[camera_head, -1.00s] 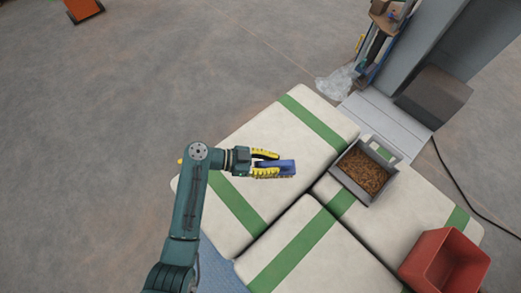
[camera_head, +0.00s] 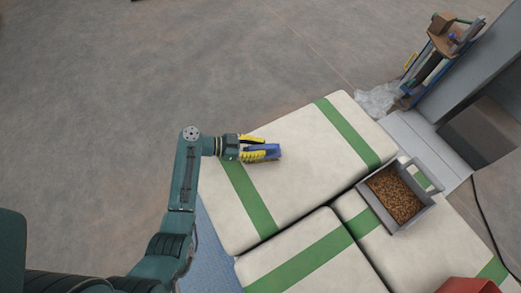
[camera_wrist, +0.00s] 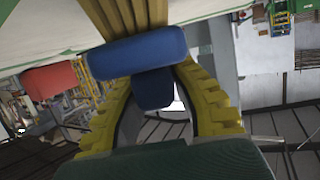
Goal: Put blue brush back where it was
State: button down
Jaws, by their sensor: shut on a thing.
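The blue brush (camera_head: 262,152) is held in my gripper (camera_head: 256,149), whose yellow fingers are shut on it. In the head view the brush is over the upper left sack (camera_head: 300,170), near its green stripe. I cannot tell whether it touches the sack. In the wrist view the blue brush (camera_wrist: 140,52) sits between the yellow fingers, with tan bristles (camera_wrist: 130,18) pointing up in the picture toward a pale surface.
A grey scoop-like bin of brown pellets (camera_head: 396,194) stands on the sacks at right. A red bin (camera_head: 468,286) is cut off at the lower right edge. A rack with boxes (camera_head: 445,45) and clear plastic (camera_head: 378,99) are at upper right. The sack's middle is clear.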

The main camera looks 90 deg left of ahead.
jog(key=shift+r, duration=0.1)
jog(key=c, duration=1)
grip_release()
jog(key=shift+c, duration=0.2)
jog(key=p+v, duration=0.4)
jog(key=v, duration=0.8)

__What is being asked__
Write the lines out exactly, from the one with "Jaws, by their sensor: shut on a thing." down to the last line of the listing, and leave out all others.

__Answer to this task__
Jaws, by their sensor: shut on a thing.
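The blue brush (camera_head: 262,152) is held in my gripper (camera_head: 256,149), whose yellow fingers are shut on it. In the head view the brush is over the upper left sack (camera_head: 300,170), near its green stripe. I cannot tell whether it touches the sack. In the wrist view the blue brush (camera_wrist: 140,52) sits between the yellow fingers, with tan bristles (camera_wrist: 130,18) pointing up in the picture toward a pale surface.
A grey scoop-like bin of brown pellets (camera_head: 396,194) stands on the sacks at right. A red bin (camera_head: 468,286) is cut off at the lower right edge. A rack with boxes (camera_head: 445,45) and clear plastic (camera_head: 378,99) are at upper right. The sack's middle is clear.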

The main camera looks 90 deg left of ahead.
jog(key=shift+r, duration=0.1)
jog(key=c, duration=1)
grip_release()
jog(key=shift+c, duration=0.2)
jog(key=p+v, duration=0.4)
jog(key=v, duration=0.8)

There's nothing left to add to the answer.